The Extraordinary Importance of First Impressions
The first few seconds of a relationship may be the most crucial.
Posted October 18, 2014 | Reviewed by Jessica Schrader
Humans are uncomfortable with uncertainty, or, simply, not knowing things. Such uncertainty is particularly present during initial interactions with strangers. These claims, forwarded by Berger and Calabrese (1975), were fundamental to their Uncertainty Reduction Theory. Their arguments were that humans were uncomfortable not knowing things, and therefore, communicated to reduce uncertainty .
This explains why, during initial interactions, we routinely ask questions of a new conversational partner. Such questions may include the person’s name, where they are from, and the type of work that he or she does. We also nonverbally seek to reduce uncertainty by categorizing them based on sex, approximate age, accent, etc.
A common thing that individuals look for during this uncertainty reduction process is similarity . Although society often embraces the mantra that "opposites attract," years of research document that similarities, not differences, produce feelings of attraction. In fact, being dissimilar can produce a fatal attraction , the process in which what was initially attractive can actually become exactly what causes your relationship to fail.
During our initial interactions, though, theorists also argue that we form a perception of how costly or rewarding a future relationship with the other person would be (Predicted Outcome Value Theory, Sunnafrank). Essentially, during an initial conversation, we form a positive or negative judgment about forming a future relationship with a person. The theory argues, and research supports, that if we form positive judgments, then we will communicate more with this person and seek more information. Conversely, if we form a negative judgment, we will restrict our communication (see Horan et al., 2009; Mottet, 2000).
Recent psychological research has examined a process called thin-slicing (see Ambady). This experimental line of work documents that we may need just a few seconds to form an accurate and reliable judgment about another person. These compelling findings were the basis for Malcolm Gladwell’s popular book, Blink, which summarized much of the research.
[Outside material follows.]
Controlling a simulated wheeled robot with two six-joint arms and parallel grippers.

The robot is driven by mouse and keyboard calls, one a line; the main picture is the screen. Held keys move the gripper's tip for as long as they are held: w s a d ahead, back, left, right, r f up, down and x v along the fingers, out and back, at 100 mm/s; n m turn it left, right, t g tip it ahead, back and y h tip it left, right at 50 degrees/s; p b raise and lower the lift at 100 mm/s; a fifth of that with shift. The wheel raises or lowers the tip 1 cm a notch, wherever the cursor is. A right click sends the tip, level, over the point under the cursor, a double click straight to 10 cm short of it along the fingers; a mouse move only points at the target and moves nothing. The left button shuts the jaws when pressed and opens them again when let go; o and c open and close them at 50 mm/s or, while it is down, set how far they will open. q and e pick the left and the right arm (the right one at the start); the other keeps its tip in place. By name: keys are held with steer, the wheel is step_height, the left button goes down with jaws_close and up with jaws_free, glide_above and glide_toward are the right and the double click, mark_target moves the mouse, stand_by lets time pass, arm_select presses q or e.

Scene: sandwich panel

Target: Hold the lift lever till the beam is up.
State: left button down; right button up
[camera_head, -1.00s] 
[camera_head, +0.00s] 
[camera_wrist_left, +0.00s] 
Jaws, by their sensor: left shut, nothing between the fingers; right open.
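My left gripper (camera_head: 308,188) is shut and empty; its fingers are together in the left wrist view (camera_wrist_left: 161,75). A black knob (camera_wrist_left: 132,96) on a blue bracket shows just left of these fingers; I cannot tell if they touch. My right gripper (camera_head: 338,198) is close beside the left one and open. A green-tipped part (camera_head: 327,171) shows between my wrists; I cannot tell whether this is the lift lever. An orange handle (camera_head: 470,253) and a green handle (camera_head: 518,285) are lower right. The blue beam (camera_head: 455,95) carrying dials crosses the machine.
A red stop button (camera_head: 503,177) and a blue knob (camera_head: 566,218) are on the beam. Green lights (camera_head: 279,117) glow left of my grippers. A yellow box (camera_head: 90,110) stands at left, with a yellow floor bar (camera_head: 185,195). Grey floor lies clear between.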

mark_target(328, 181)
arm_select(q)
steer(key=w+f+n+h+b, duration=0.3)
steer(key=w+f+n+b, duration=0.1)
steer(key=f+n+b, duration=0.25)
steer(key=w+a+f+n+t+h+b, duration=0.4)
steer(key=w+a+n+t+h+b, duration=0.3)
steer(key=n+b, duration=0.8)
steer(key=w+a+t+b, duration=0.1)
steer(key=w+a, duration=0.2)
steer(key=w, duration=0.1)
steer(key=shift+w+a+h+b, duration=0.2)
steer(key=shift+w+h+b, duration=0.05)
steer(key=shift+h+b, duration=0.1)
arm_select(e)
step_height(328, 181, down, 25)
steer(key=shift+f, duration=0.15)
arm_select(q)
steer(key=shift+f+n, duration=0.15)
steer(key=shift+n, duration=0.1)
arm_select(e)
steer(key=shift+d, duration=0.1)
More recent work has studied thin-slicing and Predicted Outcome Value together, identifying what was initially attractive in the opening seconds of a speed date based on communication. (I summarized this work, by myself and Marian Houser, here ).
Whether from a Predicted Outcome Value, Uncertainty Reduction Theory, or thin-slicing perspective, the research collectively indicates that you may only get a few seconds to make a first impression that is tied to the future of your relationship. The verbal and nonverbal messages, identified by Houser and myself, are key in these initial interactions. Be mindful of these processes, and how you may best make a first impression as you engage in the dating and mating process.